Saturday, April 26, 2008

Trash City

Everybody who knows me (a hello to both of you!) has some inkling of an idea that I was at one time obsessed with the Replacements (a band from a long time ago, like, you know, from a time before the internet, yes, there was apparently a time like that, go ask your grand parents). Recently, Rhino Records remastered their first three albums and an e.p. for release.

They are:

Sorry Ma Forgot to Take Out the Trash (1981)
Replacements Stink e.p. (1982)
Hootenanny (1983)
Let It Be (1984)

Each CD has a bunch of extra tracks and stuff to make it a sweet deal. Frankly, I was shocked that there was so much press about these re-releases since Replacements music seem very disconnected with what is going on in terms of hipster music these days. Even snooty folks like Pitchforkmedia chimed in. Billboard even tracked down the main songwriter of the band and the bass guitarist, the former notoriously reclusive, and the latter, well, he now works for Axl Rose.
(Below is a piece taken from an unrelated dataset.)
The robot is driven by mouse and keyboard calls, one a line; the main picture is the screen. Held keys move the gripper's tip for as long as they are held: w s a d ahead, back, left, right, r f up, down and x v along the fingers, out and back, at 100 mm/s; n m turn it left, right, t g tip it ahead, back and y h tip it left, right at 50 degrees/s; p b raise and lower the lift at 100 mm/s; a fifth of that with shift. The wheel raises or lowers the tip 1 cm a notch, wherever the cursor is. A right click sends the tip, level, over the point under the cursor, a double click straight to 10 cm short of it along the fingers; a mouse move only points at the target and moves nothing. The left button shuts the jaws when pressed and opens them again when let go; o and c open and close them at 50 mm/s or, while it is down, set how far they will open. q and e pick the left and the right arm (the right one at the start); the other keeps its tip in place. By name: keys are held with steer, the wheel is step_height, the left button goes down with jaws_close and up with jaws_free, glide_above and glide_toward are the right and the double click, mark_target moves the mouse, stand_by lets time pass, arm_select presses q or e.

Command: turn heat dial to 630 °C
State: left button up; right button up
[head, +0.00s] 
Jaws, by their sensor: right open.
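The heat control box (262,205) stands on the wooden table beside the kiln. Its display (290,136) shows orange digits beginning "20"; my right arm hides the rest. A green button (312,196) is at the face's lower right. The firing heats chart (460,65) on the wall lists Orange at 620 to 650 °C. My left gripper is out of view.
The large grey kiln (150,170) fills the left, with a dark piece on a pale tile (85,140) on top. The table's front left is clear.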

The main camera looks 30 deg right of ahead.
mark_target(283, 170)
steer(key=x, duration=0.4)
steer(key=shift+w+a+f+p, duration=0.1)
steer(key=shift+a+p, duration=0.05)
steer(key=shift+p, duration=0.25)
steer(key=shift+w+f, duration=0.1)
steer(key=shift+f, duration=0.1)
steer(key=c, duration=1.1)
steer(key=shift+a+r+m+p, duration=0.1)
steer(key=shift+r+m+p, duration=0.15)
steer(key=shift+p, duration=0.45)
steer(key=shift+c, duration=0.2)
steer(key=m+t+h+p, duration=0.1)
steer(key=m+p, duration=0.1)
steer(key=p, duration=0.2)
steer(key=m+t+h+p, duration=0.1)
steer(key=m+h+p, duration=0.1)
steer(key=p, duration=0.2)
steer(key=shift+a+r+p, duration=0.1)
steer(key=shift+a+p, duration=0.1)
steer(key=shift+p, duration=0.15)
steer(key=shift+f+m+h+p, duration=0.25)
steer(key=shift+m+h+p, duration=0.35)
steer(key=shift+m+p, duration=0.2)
They are both vaguely irritable people who always seem even more irritable in interviews, especially when asked about what they did when they were in the Replacements, which happens to be like 40 years or ago or something. But the new interviews of singer and bassist were personable. Although I was horrified at the prospect that the Paul Westerberg and Tommy Stinson might reunite to make some dumbass attempt to recreate the Replacements (I guess taking a cue from the Pixies, Mission of Burma, Dinosaur Jr, and a gajillion other bands from that era who have decided it's time to exhume their legacies and force them into the present), it was nice to see Westerberg not quite so curmudgeonly, as he often is.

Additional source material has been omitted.